Take the entries below and print only the lines from the one with "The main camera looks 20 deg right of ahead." through the one with "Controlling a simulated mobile", exactly as they stand, both ends included.

** start **

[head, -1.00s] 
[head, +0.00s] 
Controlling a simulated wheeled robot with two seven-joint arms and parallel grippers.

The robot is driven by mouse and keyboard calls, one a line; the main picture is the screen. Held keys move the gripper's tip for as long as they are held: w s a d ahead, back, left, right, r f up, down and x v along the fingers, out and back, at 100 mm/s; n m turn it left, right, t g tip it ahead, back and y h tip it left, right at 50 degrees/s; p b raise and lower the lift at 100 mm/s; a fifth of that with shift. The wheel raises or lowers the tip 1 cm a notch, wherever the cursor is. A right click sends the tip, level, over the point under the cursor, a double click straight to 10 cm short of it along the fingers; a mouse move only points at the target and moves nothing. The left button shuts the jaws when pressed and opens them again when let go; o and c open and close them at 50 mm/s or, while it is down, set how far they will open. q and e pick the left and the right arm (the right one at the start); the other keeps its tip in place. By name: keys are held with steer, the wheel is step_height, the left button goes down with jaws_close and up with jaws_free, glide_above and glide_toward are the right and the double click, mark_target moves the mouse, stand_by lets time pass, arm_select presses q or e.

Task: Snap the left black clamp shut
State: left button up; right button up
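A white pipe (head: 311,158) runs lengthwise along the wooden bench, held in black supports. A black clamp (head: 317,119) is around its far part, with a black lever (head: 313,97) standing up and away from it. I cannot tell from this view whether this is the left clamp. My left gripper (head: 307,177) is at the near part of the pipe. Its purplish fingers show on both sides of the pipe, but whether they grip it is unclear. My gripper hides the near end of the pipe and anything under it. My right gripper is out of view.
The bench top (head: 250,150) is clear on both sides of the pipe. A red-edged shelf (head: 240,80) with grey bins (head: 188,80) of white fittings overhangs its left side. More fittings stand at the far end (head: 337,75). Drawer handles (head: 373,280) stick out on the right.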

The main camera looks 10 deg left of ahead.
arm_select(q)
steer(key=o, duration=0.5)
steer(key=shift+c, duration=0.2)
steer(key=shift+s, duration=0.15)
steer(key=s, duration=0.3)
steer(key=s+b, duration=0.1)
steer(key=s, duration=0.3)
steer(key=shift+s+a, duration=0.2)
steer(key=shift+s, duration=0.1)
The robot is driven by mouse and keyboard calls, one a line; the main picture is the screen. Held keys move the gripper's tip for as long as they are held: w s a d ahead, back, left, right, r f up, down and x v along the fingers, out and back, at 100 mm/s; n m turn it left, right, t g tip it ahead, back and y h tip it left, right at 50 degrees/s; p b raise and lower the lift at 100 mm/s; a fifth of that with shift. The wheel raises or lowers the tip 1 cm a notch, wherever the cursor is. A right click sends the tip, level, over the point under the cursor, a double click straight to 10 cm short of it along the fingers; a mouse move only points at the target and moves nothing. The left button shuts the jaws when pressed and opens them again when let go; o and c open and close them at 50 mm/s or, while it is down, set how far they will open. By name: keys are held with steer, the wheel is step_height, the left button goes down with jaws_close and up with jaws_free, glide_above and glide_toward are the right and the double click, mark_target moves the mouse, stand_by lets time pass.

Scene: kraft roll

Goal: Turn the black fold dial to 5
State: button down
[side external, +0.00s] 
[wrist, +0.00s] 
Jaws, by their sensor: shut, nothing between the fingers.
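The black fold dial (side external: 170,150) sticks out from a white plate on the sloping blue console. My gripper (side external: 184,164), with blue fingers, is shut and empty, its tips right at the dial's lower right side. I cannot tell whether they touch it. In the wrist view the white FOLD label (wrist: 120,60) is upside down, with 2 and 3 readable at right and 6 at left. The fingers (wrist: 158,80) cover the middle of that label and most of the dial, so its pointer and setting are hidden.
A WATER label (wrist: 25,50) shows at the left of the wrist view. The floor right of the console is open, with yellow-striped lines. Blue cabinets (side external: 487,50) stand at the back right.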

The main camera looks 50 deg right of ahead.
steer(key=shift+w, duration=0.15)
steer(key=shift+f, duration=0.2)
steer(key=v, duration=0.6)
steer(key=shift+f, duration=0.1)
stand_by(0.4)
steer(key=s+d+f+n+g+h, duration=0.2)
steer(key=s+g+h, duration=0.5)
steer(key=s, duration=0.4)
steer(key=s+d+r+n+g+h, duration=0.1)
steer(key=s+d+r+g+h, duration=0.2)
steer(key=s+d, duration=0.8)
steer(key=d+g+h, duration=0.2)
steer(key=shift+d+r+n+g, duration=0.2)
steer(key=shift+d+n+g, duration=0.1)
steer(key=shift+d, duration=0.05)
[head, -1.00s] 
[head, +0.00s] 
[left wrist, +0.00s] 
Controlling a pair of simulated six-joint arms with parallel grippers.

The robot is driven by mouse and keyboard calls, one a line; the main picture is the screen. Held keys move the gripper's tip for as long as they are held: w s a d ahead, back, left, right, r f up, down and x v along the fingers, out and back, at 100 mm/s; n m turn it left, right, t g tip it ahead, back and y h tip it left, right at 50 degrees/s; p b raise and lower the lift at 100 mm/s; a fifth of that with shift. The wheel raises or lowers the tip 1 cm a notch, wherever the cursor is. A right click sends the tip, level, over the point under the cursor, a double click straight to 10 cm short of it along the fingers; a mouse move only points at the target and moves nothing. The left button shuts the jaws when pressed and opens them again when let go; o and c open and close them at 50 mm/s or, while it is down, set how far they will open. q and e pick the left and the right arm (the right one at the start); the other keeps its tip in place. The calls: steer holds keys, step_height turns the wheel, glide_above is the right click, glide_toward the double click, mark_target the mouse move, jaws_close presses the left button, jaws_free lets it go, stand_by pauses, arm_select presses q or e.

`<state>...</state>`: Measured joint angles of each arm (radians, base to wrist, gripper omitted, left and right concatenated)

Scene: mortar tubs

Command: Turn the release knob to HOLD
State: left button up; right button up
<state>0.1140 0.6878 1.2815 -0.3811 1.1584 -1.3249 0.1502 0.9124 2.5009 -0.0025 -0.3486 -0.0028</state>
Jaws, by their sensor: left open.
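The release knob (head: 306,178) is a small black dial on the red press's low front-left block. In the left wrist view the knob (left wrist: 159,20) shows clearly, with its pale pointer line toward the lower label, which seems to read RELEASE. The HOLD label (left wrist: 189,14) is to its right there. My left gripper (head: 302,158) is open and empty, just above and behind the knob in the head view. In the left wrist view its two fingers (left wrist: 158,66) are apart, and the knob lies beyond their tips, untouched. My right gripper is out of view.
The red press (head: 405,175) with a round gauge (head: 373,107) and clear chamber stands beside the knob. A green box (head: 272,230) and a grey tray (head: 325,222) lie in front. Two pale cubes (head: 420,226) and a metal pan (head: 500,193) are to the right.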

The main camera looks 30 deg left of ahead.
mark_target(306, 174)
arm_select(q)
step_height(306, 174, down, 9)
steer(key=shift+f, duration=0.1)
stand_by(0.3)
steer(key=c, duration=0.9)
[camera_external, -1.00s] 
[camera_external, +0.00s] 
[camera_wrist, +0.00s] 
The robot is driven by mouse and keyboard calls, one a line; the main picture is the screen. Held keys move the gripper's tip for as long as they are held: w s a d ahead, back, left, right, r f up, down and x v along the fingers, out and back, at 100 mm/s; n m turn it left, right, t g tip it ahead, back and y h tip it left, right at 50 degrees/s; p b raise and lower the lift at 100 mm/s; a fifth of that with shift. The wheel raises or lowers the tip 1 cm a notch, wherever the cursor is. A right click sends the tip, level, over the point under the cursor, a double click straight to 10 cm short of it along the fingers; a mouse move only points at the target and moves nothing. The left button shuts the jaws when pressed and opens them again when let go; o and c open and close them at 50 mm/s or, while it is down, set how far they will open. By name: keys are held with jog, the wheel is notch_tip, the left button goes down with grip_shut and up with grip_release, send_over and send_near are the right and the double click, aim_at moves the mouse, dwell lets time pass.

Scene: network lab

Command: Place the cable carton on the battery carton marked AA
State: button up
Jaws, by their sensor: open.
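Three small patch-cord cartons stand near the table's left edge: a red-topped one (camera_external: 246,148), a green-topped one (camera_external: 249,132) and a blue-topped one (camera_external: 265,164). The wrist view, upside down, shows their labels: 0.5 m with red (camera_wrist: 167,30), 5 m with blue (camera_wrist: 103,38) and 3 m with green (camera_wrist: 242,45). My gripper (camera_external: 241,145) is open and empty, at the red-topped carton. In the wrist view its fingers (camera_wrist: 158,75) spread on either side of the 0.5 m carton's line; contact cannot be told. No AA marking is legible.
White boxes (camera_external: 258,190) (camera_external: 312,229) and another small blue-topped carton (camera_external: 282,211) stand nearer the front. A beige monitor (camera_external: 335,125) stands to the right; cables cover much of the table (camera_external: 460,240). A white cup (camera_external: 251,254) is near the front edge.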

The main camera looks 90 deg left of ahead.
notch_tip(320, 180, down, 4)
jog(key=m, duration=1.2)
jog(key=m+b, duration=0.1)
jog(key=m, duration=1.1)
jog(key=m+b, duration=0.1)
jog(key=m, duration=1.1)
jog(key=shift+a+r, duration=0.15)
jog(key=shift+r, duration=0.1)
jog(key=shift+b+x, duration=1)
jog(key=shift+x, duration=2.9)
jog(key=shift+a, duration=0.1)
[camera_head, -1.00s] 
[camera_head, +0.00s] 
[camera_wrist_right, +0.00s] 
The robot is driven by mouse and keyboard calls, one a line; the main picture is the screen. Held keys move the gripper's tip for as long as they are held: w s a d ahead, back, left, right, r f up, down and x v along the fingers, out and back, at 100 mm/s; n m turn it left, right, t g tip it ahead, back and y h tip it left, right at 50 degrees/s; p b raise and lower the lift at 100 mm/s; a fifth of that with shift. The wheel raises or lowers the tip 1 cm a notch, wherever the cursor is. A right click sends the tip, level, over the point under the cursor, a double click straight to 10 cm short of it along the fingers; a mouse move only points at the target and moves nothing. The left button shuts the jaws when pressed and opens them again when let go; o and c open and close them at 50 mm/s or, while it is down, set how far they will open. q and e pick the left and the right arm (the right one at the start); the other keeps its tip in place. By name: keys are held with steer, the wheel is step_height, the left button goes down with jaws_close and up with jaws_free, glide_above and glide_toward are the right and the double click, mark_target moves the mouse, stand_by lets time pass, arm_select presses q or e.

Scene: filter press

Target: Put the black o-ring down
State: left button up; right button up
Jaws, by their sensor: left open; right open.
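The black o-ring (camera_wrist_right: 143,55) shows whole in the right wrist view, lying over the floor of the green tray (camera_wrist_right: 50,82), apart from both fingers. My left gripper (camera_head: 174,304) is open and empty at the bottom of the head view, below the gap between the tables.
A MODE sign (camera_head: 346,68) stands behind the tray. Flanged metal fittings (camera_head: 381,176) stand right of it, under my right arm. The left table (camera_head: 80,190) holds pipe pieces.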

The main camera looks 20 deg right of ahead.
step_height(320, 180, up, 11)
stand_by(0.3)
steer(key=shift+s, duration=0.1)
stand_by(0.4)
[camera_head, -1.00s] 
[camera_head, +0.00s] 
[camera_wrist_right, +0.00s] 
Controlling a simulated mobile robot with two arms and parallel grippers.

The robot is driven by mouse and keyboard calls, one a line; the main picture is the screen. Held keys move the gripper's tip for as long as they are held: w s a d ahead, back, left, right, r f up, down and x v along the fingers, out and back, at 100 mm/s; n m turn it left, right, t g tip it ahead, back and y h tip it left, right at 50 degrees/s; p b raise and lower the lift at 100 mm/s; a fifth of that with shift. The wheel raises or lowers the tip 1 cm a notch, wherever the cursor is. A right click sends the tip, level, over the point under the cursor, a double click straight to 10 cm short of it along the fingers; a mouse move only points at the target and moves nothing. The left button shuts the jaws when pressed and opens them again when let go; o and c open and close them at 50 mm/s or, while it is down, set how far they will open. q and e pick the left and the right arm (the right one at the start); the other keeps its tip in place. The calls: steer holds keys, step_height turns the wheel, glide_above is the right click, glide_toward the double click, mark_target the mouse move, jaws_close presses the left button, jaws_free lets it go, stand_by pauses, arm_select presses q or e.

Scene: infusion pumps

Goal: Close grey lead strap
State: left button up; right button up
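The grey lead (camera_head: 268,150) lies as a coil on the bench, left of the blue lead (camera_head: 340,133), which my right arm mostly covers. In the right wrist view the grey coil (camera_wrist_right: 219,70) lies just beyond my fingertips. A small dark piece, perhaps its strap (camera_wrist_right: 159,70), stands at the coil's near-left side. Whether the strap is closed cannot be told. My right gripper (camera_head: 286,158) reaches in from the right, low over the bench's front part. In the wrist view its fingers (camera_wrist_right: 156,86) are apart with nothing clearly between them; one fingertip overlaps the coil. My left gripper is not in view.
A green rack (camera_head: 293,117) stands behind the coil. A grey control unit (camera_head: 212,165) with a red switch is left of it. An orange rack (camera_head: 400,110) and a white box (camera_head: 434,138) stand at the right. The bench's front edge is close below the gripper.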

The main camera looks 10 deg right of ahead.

** end **

● In response
The main camera looks 20 deg right of ahead.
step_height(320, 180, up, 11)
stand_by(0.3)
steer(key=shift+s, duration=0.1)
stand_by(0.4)
[camera_head, -1.00s] 
[camera_head, +0.00s] 
[camera_wrist_right, +0.00s] 
Controlling a simulated mobile robot with two arms and parallel grippers.

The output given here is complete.